Poi prendete la statale 65 o l’autostrada fino a Pian del Voglio, seguendo le indicazioni per il cimitero militare germanico del passo della Futa. Se non lo conoscete, l’impatto sarà sicuramente fortissimo. Questo monumento si arrampica su un pendio per dare riposo a 32.000 giovani soldati tedeschi caduti sulla Linea Gotica nell’ultimo conflitto mondiale. Realizzato tra il 1962 e il 1965 dall’architetto Dieter Oesterleen, dà l’idea di una spirale che sale senza fine per interrompersi all’improvviso, con un muro che si avvolge per duemila metri fino alla cima della montagna, circondando i sepolcri, semplici pietre senza simboli sistemate nella terra. Archivio Zeta dal 2003 ha avuto la felice intuizione di ambientarvi spettacoli, andando a recuperare la prima forma di rappresentazione apparsa in Occidente, quella tragedia greca che fonda il nostro teatro, che forma la nostra sensibilità culturale e politica.
Dall’anno scorso, con Agamennone, affidato per lo più ad attori non professionisti, senza amplificazioni, in un confronto diretto tra la parola e la scabra potenza del luogo, è iniziato un progetto dedicato alla trilogia di Eschilo, l’Orestea.
Dopo Coefore, l’anno prossimo sarà allestita Eumenidi, il finale, quando la vendetta viene sublimata dall’istituzione dei tribunali, e la colpa non è più causa di vendetta della stirpe, ma oggetto di giudizio (e pena) da parte della società.
Nel 2013 le tre tragedie dovrebbero essere rappresentate insieme, come si faceva nell’antichità.
«Stiamo cercando anche — ci spiega Gianluca Guidotti, insieme con Enrica Sangiovanni regista (e interprete) di Coefore un luogo per replicare gli spettacoli a Bologna, durante la stagione teatrale».
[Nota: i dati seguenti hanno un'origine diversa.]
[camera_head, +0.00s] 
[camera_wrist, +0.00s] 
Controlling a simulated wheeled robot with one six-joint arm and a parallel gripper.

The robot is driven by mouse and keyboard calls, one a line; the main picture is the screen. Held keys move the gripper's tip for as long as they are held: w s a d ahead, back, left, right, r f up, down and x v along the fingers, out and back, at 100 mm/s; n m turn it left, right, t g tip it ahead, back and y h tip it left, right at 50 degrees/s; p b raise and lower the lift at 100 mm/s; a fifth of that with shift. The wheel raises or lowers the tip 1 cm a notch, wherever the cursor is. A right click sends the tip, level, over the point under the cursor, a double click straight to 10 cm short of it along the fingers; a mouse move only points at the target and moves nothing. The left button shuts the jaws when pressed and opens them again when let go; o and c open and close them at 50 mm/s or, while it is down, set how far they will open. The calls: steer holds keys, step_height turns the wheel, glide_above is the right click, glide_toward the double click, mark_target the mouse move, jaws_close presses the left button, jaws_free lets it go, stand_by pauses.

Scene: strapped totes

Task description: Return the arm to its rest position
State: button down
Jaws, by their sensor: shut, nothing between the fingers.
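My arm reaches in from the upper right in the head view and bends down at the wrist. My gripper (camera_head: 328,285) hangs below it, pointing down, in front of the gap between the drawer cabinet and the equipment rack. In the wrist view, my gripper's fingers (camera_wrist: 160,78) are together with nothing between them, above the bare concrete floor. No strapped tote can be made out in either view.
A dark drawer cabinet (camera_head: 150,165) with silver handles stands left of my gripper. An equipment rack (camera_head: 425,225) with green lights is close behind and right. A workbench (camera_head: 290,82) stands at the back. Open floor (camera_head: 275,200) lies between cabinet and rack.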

Il titolo si riferisce al coro, alle donne che portano offerte sacre sulla tomba del morto Agamennone, trucidato al ritorno da Troia dalla moglie e dall’amante di lei, Egisto, per vendicare delitti precedenti.
«Questa ci suggerisce Guidotti è una tragedia sinistra, che si apre con una macabra preghiera di vendetta, con le donne che evocano il morto come in una cerimonia vudù, perché si incarni nel vendicatore», nel figlio Oreste, antesignano di Amleto, che deve uccidere la madre assassina del padre.
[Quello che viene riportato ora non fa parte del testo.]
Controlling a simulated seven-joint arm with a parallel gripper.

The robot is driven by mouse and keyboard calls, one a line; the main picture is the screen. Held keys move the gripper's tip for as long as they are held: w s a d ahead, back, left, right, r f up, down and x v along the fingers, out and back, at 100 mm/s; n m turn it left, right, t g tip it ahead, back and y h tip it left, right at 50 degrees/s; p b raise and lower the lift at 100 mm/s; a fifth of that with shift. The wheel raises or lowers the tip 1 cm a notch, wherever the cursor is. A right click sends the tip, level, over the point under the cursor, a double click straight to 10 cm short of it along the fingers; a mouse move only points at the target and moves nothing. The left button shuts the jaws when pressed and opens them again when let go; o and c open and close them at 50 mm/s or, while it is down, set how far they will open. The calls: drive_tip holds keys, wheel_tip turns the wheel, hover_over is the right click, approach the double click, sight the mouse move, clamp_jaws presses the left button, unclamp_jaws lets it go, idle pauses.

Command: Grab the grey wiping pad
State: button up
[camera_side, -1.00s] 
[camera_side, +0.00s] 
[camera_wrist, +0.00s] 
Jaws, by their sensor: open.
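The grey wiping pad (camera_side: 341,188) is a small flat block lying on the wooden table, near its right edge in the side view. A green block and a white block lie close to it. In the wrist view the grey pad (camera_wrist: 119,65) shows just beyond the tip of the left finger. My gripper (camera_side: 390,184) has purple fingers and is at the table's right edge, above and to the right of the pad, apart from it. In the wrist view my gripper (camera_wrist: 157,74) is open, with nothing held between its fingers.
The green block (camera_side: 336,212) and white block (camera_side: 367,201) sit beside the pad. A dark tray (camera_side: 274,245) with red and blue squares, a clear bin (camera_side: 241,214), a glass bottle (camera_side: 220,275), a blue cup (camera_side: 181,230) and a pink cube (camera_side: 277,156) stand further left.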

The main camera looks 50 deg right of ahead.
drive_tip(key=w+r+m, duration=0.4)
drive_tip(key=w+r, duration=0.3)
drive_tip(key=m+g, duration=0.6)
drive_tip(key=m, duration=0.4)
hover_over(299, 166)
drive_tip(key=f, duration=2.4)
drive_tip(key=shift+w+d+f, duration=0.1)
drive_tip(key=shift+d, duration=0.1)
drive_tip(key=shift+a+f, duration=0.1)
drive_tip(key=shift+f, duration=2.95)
«Abbiamo dato al testo una cupa concentrazione, tagliando qualcosa, facendo risuonare da subito le campane dell’omicidio. Abbiamo voluto rendere più comprensibile una tragedia che ha toni di sabba, privilegiando le immagini, ricreando una specie di rito». Agamennone si dipanava in quattro stazioni: qui ce ne sono solo due, in luoghi di forte evocazione. Il primo è la tomba del re, ricreata con un carretto in un declivio tra le vere pietre tombali. Il secondo rappresenta il palazzo della regina Clitemnestra, il centro del potere, ed è realizzato davanti al sacrario in pietra.
«Il cimitero – continua il regista – rende tutto più inquietante. In Agamennone non c’era un relazione così stretta tra scena e luogo. Qui le parole sono urlate a una terra che seppellisce morti. Richiamano la morte, la maledizione dei morti. E questo luogo scarno, senza orpelli, senza riferimenti ideologici, cimitero di guerra dei vinti che rispetta la natura intorno, i monti, il bosco ci sembra in grande armonia, con la sua imponente sobrietà. Andrebbe meglio conosciuto: per noi ha un solo equivalente, in Italia, nel cretto di Burri sulle rovine del terremoto di Gibellina».
Il coro è formato da donne, alcune molto giovani: indossano abiti a lutto che richiamano antichi costumi del nostro Sud, ma anche abbigliamenti islamici. La parola, centrale per i due registi, è accompagnata solo dal suono di Patrizo Barontini, eseguito dal vivo da Luca Ciriegi e Duccio Bonciani.